Rupert Murdoch’s media group News Corporation bowed to pressure from the public and parliament on Wednesday and withdrew its bid to take full control of pay-TV company BSkyB.
All three main political parties were poised to call on News Corp to abandon its offer in a vote in the House of Commons later on Wednesday.
The move leaves News Corp’s key strategy for UK corporate growth in tatters. The proposed £8bn deal has been in train for more than a year, with the first offer tabled in June 2010.
News Corporation does still own nearly forty percent of British Sky Broadcasting, however. The conglomerate should now be required to sell its remaining stake (which the Murdochs don’t want to do) so that BSkyB can be fully independent.
Oddly enough, shares of both News Corporation and BSkyB are up this morning following the behemoth’s announcement that the deal was off. It just goes to show how much the human mind fears uncertainty more than anything else.

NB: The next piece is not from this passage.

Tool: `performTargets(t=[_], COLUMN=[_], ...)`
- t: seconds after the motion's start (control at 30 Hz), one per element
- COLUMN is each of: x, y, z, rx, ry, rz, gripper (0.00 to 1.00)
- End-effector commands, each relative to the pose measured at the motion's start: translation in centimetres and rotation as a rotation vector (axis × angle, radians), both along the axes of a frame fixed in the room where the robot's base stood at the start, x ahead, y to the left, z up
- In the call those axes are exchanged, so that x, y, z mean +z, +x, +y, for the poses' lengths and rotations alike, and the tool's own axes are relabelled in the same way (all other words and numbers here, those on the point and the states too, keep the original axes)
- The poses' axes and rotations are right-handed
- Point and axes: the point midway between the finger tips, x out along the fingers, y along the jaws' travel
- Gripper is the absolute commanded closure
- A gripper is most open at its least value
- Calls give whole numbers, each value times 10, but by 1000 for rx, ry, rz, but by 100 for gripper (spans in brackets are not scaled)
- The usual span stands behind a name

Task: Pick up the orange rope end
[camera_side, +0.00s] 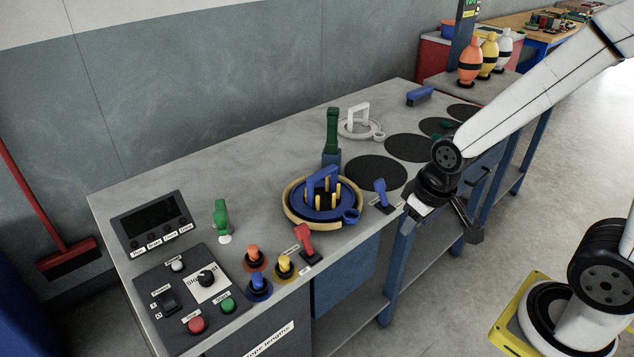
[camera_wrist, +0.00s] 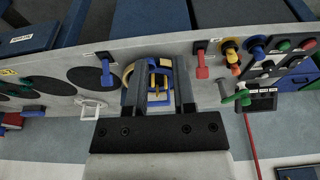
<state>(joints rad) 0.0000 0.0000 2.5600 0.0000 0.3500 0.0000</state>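In the wrist view the orange rope end (camera_wrist: 235,69) is small, to the right of my fingers, near the yellow (camera_wrist: 230,49) and blue (camera_wrist: 257,48) ones. My gripper (camera_side: 441,225) is beyond the bench's front edge in the side view, well to the right of the rope ends. In the wrist view my gripper (camera_wrist: 161,70) has its fingers apart, with nothing held between them.
A red lever (camera_side: 304,242) stands close beside the yellow rope end. A control panel (camera_side: 194,298) and a green handle (camera_side: 221,217) lie left.

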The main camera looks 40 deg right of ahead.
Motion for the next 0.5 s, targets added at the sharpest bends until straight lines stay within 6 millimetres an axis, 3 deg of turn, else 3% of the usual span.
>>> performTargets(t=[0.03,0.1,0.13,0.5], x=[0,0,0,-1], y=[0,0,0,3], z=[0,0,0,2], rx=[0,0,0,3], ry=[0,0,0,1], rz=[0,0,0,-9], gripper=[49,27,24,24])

Meanwhile, the chief counsel for News International (News Corporation’s British subsidiary) announced that he is resigning from his post after twenty-six years:
Officials at the company said that the lawyer, Tom Crone, had been the lawyer chiefly responsible for clearing controversial stories published in The News of the World and another paper in the Murdoch stable, The Sun. His resignation made him the first senior executive of News International to quit in the scandal.
News International increasingly looks like a sinking ship. Will News Corporation sell it, or spin it off, as many investors are suggesting? Or will Rupert Murdoch hold on to his British papers, even if they’re threatening to drag down his entire conglomerate?